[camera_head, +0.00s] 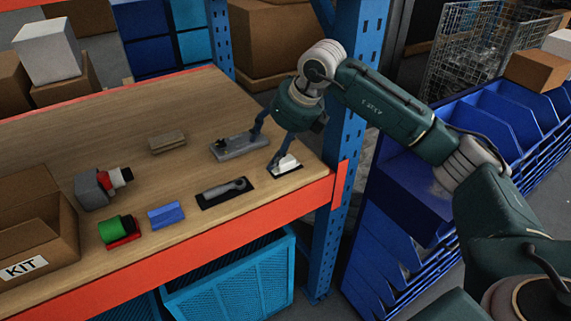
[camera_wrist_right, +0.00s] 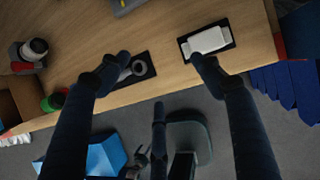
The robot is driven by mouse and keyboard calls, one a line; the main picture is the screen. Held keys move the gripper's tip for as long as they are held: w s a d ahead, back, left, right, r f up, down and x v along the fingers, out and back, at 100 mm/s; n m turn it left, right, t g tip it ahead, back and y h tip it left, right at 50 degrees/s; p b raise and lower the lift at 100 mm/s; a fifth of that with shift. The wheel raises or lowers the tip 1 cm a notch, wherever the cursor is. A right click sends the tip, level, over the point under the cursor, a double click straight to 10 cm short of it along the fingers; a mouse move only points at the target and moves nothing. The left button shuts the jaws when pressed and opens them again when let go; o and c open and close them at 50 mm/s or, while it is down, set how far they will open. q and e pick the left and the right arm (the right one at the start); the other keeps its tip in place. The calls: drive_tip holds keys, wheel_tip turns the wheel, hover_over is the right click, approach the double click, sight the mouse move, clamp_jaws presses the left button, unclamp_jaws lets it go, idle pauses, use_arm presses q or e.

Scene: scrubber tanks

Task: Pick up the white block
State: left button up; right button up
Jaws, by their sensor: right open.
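The white block (camera_head: 288,161) lies on a small black mat (camera_head: 293,170) near the front right corner of the wooden shelf. It also shows in the right wrist view (camera_wrist_right: 208,40), beyond the tip of one finger. My right gripper (camera_head: 265,149) is open and empty, with its fingers spread wide and pointing down. One fingertip is close beside the white block; I cannot tell whether they touch. In the right wrist view my gripper (camera_wrist_right: 160,62) has the block off to the right, not between its fingers. My left gripper is not in view.
A grey tool on a mat (camera_head: 222,191), a grey fixture (camera_head: 240,147), a blue block (camera_head: 166,214) and a green cylinder (camera_head: 116,229) are on the shelf. A KIT box (camera_head: 38,238) stands at left. A blue upright (camera_head: 345,130) rises beside the shelf's right end.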

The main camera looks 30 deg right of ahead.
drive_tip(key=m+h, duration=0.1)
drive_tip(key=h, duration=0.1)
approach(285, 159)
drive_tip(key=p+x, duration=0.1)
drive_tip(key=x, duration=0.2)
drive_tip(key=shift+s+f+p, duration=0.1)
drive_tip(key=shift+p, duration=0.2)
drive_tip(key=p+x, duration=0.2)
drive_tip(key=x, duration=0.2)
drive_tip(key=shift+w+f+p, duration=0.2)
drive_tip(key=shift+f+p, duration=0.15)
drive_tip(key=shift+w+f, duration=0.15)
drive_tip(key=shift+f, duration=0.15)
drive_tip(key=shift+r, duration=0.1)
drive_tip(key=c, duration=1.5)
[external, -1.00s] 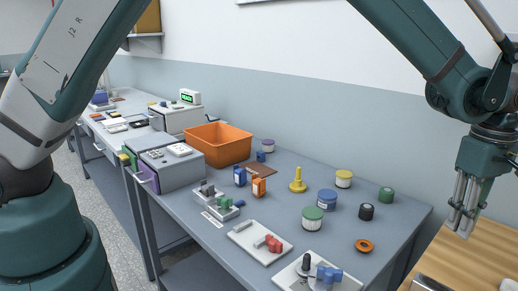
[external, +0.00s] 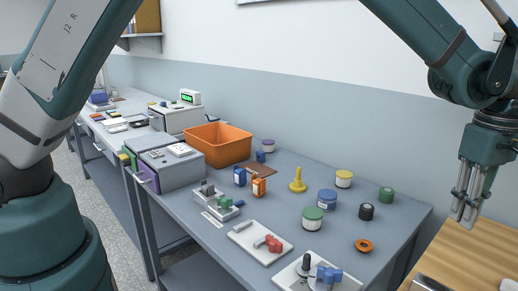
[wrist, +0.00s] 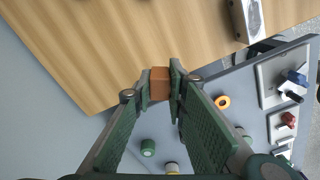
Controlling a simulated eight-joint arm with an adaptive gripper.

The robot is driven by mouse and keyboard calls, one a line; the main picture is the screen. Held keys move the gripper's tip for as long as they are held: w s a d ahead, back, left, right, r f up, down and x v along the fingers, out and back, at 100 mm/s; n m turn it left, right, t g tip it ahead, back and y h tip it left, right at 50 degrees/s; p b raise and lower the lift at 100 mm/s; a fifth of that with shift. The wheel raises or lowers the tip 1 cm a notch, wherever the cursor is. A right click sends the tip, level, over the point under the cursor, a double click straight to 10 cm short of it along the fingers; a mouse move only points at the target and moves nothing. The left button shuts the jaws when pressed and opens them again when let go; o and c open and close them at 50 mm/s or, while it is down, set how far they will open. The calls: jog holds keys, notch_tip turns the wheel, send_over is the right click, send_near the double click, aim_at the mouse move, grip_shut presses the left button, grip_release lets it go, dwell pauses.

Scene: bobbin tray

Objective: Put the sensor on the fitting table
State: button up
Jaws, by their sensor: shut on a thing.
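My gripper (external: 464,211) hangs at the right in the external view, above a wooden-topped table (external: 478,252). In the wrist view my gripper (wrist: 160,86) is shut on a small orange-brown block (wrist: 160,82), which I take to be the sensor. Its sides are covered by the fingers, and it cannot be made out in the external view. The wooden top (wrist: 85,45) fills the upper left of the wrist view, behind the block, and I take it to be the fitting table. The block appears held above it, near its edge.
The grey bench (external: 290,185) holds several jars, a yellow spindle (external: 298,182), an orange ring (external: 363,246), an orange bin (external: 217,143) and white fixture plates (external: 258,242). A metal-sided object (wrist: 247,20) stands on the wooden top. Most of that top is clear.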

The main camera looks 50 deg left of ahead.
····················
● **Objective**
Reproduce the material in its entirety and word for word, without the pictures.

● **Completed task**
[camera_head, +0.00s] 
[camera_wrist_right, +0.00s] 
The robot is driven by mouse and keyboard calls, one a line; the main picture is the screen. Held keys move the gripper's tip for as long as they are held: w s a d ahead, back, left, right, r f up, down and x v along the fingers, out and back, at 100 mm/s; n m turn it left, right, t g tip it ahead, back and y h tip it left, right at 50 degrees/s; p b raise and lower the lift at 100 mm/s; a fifth of that with shift. The wheel raises or lowers the tip 1 cm a notch, wherever the cursor is. A right click sends the tip, level, over the point under the cursor, a double click straight to 10 cm short of it along the fingers; a mouse move only points at the target and moves nothing. The left button shuts the jaws when pressed and opens them again when let go; o and c open and close them at 50 mm/s or, while it is down, set how far they will open. q and e pick the left and the right arm (the right one at the start); the other keeps its tip in place. The calls: drive_tip holds keys, wheel_tip turns the wheel, hover_over is the right click, approach the double click, sight the mouse move, clamp_jaws presses the left button, unclamp_jaws lets it go, idle pauses, use_arm presses q or e.

Scene: scrubber tanks

Task: Pick up the white block
State: left button up; right button up
Jaws, by their sensor: right open.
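The white block (camera_head: 288,161) lies on a small black mat (camera_head: 293,170) near the front right corner of the wooden shelf. It also shows in the right wrist view (camera_wrist_right: 208,40), beyond the tip of one finger. My right gripper (camera_head: 265,149) is open and empty, with its fingers spread wide and pointing down. One fingertip is close beside the white block; I cannot tell whether they touch. In the right wrist view my gripper (camera_wrist_right: 160,62) has the block off to the right, not between its fingers. My left gripper is not in view.
A grey tool on a mat (camera_head: 222,191), a grey fixture (camera_head: 240,147), a blue block (camera_head: 166,214) and a green cylinder (camera_head: 116,229) are on the shelf. A KIT box (camera_head: 38,238) stands at left. A blue upright (camera_head: 345,130) rises beside the shelf's right end.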

The main camera looks 30 deg right of ahead.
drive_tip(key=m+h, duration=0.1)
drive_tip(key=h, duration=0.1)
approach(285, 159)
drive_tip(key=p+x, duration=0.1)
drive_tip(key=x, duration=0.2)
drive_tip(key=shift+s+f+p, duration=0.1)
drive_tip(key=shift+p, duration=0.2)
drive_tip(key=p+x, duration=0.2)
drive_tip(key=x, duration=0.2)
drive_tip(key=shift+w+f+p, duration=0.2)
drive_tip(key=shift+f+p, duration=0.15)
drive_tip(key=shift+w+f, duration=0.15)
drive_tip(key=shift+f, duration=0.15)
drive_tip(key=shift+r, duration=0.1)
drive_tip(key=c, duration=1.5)
[external, -1.00s] 
[external, +0.00s] 
[wrist, +0.00s] 
Controlling a simulated eight-joint arm with an adaptive gripper.

The robot is driven by mouse and keyboard calls, one a line; the main picture is the screen. Held keys move the gripper's tip for as long as they are held: w s a d ahead, back, left, right, r f up, down and x v along the fingers, out and back, at 100 mm/s; n m turn it left, right, t g tip it ahead, back and y h tip it left, right at 50 degrees/s; p b raise and lower the lift at 100 mm/s; a fifth of that with shift. The wheel raises or lowers the tip 1 cm a notch, wherever the cursor is. A right click sends the tip, level, over the point under the cursor, a double click straight to 10 cm short of it along the fingers; a mouse move only points at the target and moves nothing. The left button shuts the jaws when pressed and opens them again when let go; o and c open and close them at 50 mm/s or, while it is down, set how far they will open. The calls: jog holds keys, notch_tip turns the wheel, send_over is the right click, send_near the double click, aim_at the mouse move, grip_shut presses the left button, grip_release lets it go, dwell pauses.

Scene: bobbin tray

Objective: Put the sensor on the fitting table
State: button up
Jaws, by their sensor: shut on a thing.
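My gripper (external: 464,211) hangs at the right in the external view, above a wooden-topped table (external: 478,252). In the wrist view my gripper (wrist: 160,86) is shut on a small orange-brown block (wrist: 160,82), which I take to be the sensor. Its sides are covered by the fingers, and it cannot be made out in the external view. The wooden top (wrist: 85,45) fills the upper left of the wrist view, behind the block, and I take it to be the fitting table. The block appears held above it, near its edge.
The grey bench (external: 290,185) holds several jars, a yellow spindle (external: 298,182), an orange ring (external: 363,246), an orange bin (external: 217,143) and white fixture plates (external: 258,242). A metal-sided object (wrist: 247,20) stands on the wooden top. Most of that top is clear.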

The main camera looks 50 deg left of ahead.

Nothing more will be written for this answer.